I didn't presume my comment was happening in a vacuum, but enjoined already in a long running discussion where the terms and issues of race-blind casting would be understood as given.
If not, I'll clarify: there's nothing bestial about Djimon. But the issue is with casting a black man as a half-human, demonic, rapey character.
mostly because black actors don't get a lot of opportunities to do Shakespeare on film
The solution to this is not to limit black actors to explicitly described-as-black-in-the-text characters, especially when those characters are based on 400 year-old harmful stereotypes.
I read it as the character Caliban being bestial. Did I miss something?
It's not like we're talking about a Kenneth Branaugh production here.
Hey, even he cast Denzel, and I don't recall anything in the text about Don Pedro being black. (Though I do wish Branaugh had been a little less expansive and restricted his casting choices in that film to people who can act—sorry, Keanu.)

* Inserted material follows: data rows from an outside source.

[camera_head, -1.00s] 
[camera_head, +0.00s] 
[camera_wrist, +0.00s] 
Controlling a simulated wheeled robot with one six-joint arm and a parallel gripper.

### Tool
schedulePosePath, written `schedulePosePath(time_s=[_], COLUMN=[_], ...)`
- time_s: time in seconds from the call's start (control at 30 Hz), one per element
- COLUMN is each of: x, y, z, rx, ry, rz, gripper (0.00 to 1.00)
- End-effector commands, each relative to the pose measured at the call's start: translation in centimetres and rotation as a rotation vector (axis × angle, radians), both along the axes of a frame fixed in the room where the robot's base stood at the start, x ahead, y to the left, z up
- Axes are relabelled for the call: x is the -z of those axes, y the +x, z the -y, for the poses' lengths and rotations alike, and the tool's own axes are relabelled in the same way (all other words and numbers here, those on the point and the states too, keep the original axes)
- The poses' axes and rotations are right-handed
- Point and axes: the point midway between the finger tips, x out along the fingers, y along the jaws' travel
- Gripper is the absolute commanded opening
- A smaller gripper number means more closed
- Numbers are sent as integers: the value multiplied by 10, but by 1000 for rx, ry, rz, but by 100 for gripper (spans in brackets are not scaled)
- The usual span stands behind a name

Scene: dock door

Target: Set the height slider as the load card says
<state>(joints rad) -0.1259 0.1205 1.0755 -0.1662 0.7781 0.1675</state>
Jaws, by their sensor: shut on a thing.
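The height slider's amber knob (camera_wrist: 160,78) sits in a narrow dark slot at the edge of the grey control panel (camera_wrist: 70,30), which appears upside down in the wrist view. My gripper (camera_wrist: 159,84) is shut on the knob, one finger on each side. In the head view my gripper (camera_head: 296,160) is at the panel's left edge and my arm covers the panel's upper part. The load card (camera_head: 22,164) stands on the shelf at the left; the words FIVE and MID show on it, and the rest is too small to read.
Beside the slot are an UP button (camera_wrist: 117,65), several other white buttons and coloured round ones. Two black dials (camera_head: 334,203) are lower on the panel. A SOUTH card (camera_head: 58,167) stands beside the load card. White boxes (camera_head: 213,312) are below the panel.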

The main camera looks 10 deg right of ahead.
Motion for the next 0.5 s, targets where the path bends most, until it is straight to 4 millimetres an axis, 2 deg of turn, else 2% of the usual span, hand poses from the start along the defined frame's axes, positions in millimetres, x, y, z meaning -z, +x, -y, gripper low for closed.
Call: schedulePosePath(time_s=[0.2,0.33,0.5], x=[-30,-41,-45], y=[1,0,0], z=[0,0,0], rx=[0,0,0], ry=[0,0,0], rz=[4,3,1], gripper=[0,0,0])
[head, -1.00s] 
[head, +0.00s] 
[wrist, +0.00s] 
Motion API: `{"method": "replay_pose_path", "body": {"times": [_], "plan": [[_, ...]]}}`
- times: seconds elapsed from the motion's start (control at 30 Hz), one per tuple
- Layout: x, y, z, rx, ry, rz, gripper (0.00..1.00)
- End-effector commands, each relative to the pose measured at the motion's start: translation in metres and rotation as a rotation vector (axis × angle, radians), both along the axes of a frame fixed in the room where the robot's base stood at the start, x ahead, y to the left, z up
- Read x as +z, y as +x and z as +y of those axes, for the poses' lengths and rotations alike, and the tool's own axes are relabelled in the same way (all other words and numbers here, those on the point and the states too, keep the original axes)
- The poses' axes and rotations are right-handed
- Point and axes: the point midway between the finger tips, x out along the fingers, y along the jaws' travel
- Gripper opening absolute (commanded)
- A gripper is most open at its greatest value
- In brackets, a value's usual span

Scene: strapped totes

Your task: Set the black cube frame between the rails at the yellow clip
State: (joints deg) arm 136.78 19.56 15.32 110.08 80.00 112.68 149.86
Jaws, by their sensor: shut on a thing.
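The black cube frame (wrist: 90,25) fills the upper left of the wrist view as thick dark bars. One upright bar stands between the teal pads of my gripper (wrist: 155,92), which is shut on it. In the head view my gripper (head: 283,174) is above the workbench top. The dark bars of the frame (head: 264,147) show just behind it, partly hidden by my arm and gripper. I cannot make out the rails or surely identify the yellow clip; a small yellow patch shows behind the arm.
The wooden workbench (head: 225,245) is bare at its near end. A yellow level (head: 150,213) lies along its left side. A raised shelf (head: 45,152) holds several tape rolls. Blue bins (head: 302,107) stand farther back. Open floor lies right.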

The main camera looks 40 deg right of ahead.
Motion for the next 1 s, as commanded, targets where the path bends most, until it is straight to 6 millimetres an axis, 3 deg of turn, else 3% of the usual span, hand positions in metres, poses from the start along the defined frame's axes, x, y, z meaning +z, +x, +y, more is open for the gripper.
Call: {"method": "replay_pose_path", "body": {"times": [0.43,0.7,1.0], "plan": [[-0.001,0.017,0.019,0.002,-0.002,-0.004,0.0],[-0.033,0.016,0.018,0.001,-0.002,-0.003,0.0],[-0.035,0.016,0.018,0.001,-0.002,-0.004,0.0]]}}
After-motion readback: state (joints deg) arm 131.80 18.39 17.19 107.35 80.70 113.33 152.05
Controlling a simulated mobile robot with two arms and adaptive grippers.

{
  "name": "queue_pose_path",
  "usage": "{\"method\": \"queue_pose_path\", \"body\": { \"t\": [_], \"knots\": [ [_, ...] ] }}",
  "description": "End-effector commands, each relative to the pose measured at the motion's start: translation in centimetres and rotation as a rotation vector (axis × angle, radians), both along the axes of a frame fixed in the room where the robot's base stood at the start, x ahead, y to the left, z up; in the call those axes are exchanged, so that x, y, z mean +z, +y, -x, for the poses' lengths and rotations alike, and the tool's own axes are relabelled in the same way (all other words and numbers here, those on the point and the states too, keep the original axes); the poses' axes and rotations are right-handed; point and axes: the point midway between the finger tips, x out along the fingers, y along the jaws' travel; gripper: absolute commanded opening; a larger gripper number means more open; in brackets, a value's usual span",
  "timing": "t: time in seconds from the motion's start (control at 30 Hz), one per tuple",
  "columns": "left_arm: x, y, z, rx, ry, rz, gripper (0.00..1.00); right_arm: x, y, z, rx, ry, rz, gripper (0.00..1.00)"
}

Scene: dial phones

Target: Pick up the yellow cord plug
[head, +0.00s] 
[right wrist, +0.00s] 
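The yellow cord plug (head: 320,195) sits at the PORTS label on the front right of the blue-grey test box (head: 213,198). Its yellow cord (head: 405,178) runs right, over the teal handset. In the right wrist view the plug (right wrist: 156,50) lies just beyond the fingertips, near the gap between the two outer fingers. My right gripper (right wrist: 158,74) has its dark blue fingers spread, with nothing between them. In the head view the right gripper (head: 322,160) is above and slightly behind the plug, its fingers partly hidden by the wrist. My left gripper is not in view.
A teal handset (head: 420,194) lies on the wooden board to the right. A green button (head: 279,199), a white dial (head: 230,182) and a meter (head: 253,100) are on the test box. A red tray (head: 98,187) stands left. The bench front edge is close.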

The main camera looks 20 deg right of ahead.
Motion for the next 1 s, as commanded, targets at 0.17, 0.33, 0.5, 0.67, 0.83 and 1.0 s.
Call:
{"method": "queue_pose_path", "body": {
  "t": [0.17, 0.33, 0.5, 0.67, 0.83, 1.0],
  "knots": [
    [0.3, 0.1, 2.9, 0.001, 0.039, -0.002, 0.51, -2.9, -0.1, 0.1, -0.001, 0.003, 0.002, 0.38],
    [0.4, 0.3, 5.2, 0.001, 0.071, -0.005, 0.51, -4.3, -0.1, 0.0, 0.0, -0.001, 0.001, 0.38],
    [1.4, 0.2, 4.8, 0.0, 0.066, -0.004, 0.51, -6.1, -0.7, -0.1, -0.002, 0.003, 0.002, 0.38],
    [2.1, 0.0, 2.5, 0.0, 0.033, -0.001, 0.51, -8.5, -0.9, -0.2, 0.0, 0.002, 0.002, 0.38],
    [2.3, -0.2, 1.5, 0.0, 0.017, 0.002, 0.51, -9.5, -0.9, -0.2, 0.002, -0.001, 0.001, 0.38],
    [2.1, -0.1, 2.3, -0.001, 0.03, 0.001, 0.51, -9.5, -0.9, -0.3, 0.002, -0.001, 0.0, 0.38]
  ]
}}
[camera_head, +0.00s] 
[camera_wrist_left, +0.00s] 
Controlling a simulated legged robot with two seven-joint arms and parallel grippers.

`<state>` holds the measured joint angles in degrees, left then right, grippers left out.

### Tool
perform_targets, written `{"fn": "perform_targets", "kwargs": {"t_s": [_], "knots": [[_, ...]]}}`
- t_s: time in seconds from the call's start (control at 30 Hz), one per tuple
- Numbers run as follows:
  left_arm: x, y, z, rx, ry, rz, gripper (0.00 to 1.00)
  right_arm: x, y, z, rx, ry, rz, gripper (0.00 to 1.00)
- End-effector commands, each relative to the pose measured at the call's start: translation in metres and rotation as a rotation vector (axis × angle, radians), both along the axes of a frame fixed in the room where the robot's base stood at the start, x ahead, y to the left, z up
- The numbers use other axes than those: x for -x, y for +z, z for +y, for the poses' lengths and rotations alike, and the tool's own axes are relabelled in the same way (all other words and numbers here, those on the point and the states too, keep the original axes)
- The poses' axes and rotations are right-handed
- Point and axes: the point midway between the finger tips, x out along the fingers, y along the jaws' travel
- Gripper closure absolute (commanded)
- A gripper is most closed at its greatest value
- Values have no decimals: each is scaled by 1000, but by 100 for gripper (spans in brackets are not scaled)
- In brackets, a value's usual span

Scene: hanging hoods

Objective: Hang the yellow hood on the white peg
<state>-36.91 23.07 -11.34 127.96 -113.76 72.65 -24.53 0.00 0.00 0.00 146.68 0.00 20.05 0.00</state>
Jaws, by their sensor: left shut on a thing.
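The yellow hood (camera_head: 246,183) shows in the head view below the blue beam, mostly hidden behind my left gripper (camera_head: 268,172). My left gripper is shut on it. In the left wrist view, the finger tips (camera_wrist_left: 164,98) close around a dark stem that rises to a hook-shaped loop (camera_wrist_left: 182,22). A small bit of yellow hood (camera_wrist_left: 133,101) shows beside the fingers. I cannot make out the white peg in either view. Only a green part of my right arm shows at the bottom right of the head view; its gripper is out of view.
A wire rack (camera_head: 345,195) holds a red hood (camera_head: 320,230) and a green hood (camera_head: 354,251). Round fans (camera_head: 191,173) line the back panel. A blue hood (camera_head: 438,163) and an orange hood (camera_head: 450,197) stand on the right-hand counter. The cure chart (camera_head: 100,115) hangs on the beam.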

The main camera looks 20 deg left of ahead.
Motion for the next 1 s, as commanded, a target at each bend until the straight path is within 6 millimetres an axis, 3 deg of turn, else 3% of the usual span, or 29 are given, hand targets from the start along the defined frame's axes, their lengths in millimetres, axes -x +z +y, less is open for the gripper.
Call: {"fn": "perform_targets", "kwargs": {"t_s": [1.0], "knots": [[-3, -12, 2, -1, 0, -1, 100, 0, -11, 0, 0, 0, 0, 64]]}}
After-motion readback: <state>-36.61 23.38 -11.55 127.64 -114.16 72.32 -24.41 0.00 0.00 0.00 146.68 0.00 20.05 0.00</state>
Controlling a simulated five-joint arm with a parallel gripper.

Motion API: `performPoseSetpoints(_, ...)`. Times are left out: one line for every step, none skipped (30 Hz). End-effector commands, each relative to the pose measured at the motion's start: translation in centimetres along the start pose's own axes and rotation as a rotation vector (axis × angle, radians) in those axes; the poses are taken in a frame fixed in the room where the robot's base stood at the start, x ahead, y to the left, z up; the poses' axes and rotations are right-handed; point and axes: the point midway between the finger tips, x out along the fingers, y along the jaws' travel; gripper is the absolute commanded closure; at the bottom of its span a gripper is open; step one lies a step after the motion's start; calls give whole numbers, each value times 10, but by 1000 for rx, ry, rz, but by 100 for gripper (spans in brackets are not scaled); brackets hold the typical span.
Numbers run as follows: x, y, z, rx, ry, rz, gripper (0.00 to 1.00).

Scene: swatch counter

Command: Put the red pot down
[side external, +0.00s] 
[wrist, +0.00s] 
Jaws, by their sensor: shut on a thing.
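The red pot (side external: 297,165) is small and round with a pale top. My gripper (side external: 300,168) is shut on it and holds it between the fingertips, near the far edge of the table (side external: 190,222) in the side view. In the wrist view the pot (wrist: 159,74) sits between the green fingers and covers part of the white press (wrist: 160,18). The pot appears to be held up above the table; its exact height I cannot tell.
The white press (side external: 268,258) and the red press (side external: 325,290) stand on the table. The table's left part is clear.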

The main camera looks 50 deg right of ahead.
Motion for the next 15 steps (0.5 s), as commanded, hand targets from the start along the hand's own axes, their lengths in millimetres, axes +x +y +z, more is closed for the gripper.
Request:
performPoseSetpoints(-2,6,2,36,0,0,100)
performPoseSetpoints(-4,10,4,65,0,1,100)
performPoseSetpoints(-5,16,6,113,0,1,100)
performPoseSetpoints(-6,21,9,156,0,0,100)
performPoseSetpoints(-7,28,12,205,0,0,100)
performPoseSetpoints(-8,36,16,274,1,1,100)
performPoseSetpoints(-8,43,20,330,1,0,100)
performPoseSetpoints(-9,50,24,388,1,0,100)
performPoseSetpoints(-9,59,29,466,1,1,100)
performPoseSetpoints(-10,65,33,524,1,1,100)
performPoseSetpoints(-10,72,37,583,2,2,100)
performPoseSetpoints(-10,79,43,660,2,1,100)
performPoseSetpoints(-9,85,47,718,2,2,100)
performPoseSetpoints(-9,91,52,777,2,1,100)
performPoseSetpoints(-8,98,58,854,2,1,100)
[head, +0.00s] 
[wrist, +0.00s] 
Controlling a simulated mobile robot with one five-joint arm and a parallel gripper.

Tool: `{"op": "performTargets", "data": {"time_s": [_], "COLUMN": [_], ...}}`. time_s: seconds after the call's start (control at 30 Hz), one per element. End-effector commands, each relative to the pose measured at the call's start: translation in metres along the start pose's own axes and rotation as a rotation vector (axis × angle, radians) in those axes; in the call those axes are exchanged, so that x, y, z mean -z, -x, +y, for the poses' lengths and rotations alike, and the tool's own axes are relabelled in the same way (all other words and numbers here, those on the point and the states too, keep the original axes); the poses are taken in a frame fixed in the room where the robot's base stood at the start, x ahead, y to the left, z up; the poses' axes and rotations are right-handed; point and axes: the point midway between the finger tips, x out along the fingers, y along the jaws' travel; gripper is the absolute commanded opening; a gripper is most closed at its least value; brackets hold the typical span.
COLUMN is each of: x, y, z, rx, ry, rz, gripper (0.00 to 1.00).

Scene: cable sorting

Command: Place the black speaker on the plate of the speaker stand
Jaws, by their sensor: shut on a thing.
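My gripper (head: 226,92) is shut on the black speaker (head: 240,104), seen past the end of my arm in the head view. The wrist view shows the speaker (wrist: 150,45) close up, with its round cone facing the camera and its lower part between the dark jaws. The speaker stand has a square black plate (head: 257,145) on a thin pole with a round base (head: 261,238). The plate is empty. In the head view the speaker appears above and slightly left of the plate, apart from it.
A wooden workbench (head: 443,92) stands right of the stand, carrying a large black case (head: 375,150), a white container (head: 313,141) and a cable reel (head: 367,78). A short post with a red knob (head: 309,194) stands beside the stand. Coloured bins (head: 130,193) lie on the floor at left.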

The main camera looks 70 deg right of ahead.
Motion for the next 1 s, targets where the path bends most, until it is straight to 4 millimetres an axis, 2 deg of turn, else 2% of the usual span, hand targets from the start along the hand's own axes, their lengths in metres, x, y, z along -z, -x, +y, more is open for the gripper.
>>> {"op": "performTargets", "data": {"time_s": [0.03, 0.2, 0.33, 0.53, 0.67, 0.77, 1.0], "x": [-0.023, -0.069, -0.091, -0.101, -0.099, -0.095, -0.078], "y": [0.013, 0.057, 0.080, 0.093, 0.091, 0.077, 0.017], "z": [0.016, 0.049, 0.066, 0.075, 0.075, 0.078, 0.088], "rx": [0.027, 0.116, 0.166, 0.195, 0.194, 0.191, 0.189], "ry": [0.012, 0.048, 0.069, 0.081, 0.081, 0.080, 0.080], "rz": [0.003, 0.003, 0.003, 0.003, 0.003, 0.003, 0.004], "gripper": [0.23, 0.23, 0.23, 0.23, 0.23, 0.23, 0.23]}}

I read it as the character Caliban being bestial.
I guess if you accept that Djimon being black has anything to do with it, sure. I may be oversensitive on the topic, but I have a major disconnect getting to anything past "other." Accepting the equation of casting him for bestial qualities (beyond his ability to play bestial--the implication is clearly something inherent here) is further than I'm comfortable going.
Oh, how I love Denzel in Much Ado! Just brilliant in the role--he's hilarious in the trapping-Benedict scene with Robert Sean Leonard, and then unexpectedly yearning when he asks Beatrice if she'd have him as a lover/husband.